Marmara Denizi'ni istila eden deniz salyasının temizlenmesi için geçtiğimiz günlerde seferberlik başlatıldı. Uzmanlar ise hava sıcaklıklarının artmaya başlamasıyla korkutan uyarılar yapmaya başladı. Muğla Sıtkı Koçman Üniversitesi Coğrafi Bilgi Sistemleri ve Uzaktan Algılama Merkezi Müdürü Doç. Dr. Ceyhun Özçelik, Marmara Denizi’ni tehdit eden deniz salyasının (Müsilaj) önlem alınmaması durumunda sıcakların artması ile daha da tehlikeli boyutlara ulaşabileceğini açıkladı.
Denizlerde görülen besin fazlalığının önemli çevresel zararlara yol açtığını belirten Doç. Dr. Özçelik, “Kent, tarım ve endüstriyel alanlardan akarsulara ve yüzeysel taşınım sonucu denizlerimize ulaşan söz konusu besinler, başlıca güneş ışığı ve karbondioksit olmak üzere çeşitli çevresel etkenlere bağlı olarak mikroorganizmaların üremesine yol açmaktadır. Mikroorganizmalar besince bol elverişli ortam sayesinde, hızlıca büyüyerek doğal dengeyi bozarak biyolojik çeşitlilikte azalmaya neden olmaktadırlar. Mikroorganizmalar bir yandan oksijen tüketirken, diğer yandan deniz veya su kütlelerinin alt tabakalarına güneş ışığı erişimini engellerler.
- Böylelikle, oluşan oksijensiz ortamda nihayetinde mikroorganizmalar da ölerek bitkiler, balıklar ve diğer canlılar için yaşamsal açıdan sürdürülemeyecek bir ortam oluştururlar. Kamuoyunda Marmara Denizi’nde gündeme gelen deniz salyası veya Müsilaj olarak adlandırılan organik kökenli şeffaf ve yapışkan salgı, bir tür mikroorganizmanın salgıladığı mukus salgısıdır. Önlem alınamaması durumunda çevre başta olmak üzere balıkçılık, turizm ve deniz taşımacılığını tehdit edeceği açıktır” dedi.

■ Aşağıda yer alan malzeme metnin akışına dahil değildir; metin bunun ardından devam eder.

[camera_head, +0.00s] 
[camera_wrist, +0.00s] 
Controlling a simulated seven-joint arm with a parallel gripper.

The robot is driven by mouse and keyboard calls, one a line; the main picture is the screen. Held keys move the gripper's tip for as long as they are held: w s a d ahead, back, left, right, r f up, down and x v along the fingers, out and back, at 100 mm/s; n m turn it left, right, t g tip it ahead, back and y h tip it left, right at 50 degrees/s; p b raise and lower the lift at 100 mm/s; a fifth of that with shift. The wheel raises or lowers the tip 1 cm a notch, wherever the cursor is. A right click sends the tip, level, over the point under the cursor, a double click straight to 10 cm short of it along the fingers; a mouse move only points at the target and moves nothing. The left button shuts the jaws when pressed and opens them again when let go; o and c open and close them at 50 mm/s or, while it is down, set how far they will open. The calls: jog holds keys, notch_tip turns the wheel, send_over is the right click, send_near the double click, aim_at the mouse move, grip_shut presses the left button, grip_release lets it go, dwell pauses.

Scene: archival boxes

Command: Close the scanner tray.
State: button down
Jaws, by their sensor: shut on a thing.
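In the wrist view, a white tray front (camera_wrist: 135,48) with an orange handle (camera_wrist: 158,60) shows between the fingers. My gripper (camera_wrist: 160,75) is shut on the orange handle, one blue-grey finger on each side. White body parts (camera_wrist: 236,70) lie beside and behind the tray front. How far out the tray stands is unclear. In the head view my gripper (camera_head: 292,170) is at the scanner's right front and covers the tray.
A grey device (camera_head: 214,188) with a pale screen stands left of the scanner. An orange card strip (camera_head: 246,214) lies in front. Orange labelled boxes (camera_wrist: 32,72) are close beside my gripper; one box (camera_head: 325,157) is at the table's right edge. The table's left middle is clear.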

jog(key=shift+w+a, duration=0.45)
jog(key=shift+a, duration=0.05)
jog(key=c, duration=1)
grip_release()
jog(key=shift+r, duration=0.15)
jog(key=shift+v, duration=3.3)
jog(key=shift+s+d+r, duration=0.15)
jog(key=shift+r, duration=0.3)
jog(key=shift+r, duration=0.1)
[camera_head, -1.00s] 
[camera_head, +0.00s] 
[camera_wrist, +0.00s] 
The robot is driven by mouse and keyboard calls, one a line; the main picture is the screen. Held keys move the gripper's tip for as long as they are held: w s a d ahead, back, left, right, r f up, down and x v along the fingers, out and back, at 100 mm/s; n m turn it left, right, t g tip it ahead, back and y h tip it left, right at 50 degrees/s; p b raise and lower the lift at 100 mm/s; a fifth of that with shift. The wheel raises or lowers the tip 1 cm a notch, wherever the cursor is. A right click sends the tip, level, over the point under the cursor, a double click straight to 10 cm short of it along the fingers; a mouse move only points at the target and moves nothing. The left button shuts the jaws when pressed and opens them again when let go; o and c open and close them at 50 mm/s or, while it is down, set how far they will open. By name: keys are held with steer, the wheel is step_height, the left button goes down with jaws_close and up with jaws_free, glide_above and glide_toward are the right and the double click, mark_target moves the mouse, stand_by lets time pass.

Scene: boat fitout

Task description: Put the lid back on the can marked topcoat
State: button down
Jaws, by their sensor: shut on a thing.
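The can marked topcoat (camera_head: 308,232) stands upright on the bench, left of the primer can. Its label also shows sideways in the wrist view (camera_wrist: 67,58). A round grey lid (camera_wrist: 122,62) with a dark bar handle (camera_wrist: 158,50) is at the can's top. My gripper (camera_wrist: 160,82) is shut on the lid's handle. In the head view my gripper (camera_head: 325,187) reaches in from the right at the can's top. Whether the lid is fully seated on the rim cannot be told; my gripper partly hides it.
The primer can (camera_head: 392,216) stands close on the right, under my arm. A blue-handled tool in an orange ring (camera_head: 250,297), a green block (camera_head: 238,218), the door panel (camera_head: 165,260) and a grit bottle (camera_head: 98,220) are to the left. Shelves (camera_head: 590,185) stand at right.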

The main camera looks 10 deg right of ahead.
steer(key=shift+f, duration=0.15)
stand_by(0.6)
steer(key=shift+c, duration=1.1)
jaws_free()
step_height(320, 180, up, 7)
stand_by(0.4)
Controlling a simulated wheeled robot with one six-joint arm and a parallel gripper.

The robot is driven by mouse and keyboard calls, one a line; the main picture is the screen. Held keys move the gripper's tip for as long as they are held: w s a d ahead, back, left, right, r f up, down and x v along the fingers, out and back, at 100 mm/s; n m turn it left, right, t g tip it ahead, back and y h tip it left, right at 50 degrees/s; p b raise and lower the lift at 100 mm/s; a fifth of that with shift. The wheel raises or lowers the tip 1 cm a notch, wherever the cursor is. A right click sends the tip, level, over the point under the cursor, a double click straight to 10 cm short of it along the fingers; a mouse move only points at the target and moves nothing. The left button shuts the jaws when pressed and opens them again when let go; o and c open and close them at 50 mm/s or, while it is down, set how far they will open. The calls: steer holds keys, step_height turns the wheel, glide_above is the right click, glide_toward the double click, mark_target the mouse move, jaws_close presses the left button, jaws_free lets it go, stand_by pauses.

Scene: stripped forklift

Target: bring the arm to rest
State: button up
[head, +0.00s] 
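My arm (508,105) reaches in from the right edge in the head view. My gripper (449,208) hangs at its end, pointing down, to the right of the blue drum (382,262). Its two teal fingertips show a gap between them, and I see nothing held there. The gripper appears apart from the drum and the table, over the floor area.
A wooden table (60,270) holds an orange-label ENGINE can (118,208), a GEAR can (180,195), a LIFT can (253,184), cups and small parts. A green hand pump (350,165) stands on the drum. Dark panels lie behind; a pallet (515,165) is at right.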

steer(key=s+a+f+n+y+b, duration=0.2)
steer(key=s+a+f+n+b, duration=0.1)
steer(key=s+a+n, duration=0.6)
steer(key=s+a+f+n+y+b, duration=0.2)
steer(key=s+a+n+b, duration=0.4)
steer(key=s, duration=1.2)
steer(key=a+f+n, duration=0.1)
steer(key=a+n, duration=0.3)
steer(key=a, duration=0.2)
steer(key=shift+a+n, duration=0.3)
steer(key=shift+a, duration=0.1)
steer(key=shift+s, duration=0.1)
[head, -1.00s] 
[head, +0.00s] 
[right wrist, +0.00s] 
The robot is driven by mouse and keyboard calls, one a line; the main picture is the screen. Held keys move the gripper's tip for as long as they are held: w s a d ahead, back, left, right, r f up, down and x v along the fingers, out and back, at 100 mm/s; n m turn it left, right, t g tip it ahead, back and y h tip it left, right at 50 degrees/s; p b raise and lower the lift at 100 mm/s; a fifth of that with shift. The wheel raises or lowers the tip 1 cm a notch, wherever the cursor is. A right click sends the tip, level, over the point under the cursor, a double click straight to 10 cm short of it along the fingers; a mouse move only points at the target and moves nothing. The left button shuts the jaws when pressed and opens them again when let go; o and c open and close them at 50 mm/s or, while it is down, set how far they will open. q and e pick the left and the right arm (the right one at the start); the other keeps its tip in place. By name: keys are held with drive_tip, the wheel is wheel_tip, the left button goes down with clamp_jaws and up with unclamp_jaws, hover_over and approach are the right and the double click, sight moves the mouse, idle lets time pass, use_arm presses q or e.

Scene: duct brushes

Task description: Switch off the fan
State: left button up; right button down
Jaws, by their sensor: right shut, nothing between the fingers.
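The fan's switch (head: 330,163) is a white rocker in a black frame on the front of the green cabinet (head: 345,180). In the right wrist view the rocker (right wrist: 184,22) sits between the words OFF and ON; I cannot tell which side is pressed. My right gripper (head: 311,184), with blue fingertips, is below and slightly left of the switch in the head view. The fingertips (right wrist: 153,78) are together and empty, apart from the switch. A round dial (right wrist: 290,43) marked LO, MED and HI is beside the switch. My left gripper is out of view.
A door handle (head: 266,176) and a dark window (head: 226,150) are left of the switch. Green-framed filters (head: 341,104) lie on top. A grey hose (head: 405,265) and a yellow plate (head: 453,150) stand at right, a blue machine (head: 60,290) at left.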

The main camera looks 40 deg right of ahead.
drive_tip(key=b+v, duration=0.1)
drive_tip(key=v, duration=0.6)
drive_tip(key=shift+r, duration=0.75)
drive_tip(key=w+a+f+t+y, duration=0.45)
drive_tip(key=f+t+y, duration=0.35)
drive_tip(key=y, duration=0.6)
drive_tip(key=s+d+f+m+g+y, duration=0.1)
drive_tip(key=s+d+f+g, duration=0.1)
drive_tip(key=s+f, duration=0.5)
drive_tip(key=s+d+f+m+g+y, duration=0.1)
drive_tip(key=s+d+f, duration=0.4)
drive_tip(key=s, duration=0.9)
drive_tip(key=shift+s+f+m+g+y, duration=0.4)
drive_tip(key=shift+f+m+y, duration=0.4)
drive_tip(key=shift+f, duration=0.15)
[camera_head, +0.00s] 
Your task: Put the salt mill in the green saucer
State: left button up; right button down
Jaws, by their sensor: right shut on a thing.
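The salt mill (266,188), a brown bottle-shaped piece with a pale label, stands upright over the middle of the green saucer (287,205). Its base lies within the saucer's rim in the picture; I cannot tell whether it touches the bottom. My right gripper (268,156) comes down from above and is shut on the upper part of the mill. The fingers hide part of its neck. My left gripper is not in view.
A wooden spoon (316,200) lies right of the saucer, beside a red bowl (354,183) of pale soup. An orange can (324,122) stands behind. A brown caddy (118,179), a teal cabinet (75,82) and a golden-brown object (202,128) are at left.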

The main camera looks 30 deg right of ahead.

“Deniz kirliliğinin sebebi deniz salyası değil, insan faaliyetleridir”
Kanalizasyon atıkları, endüstriyel atıklar ve tarımsal drenaj suları başta olmak üzere denizlere salınan atıkların (bitki ve mikroorganizmalar için besinler), bu geniş çaplı çevresel problemin esas nedeni olduğunun altını çizen Özçelik, “Hava sıcaklığının artmış olması ve bölgesel olarak oksijen miktarındaki azalma, denizlerimizde gözlenen deniz salyası adı altında kirlenmenin büyümesine yol açan diğer etkenlerdir. Uydu görüntülerine bakıldığında, akarsularımızın ve derelerimizin denizlerimize bağlandığı noktalarda müsilaj kaynaklı kirliliğin yoğun olduğu ve akıntı hareketlerinin de kirliliğinin dağılımını şekillendirdiği görülmektedir” ifadelerini kullandı.
“Akarsu ve denizlerimizde kirlilik denetim altına alınmalıdır”
Doç. Dr. Özçelik, akarsu ve derelerde, oradan da denizlere ulaşan kirliliğin denetim altına alınması gerektiğini söylerken, “Şehirlerimizdeki kanalizasyon atıklarının, kırsal bölgelerde tarımsal atıkların, endüstri bölgelerinde ise endüstriyel atıkların denetimsiz bir şekilde akarsu, göl ve deniz gibi alıcı ortamlara doğrudan salınımının önlenmesi gerekmektedir. Beklenen kuraklıkla birlikte, azalan yüzeysel akışların etkisiyle kirletici konsantrasyonundaki artışın, deniz deşarj noktalarında kirlilik yığılmalarına yol açacağı beklenmektedir. Bu noktalarda ve bu noktaları besleyen drenaj hatları boyunca gerekli tedbirler alınmalıdır. Böylece, deniz salyası gibi mikroorganizmal faaliyetlerin ve bunların oluşturduğu çevre kirliliğinin ciddi boyutlara gelmesi önlenebilir” diye konuştu.
“Deniz temizliği çalışmaları, enkaz kaldırma çalışmalarıyla benzerdir”
Denizlerin yüzeysel temizliğini, doğal afetler sonrası gerçekleştirilen bir enkaz kaldırma çalışmasına benzeten Özçelik, “Esas itibariyle, sürekli ve sürdürülebilir bir çevre bütününü hedefleyerek, kirletici havzalarının membadan başlamak üzere mansapta göllerimiz ve denizlerimize ulaşıncaya kadar denetim altına alınması ve sorunun kaynağında çözülmesi esastır” dedi.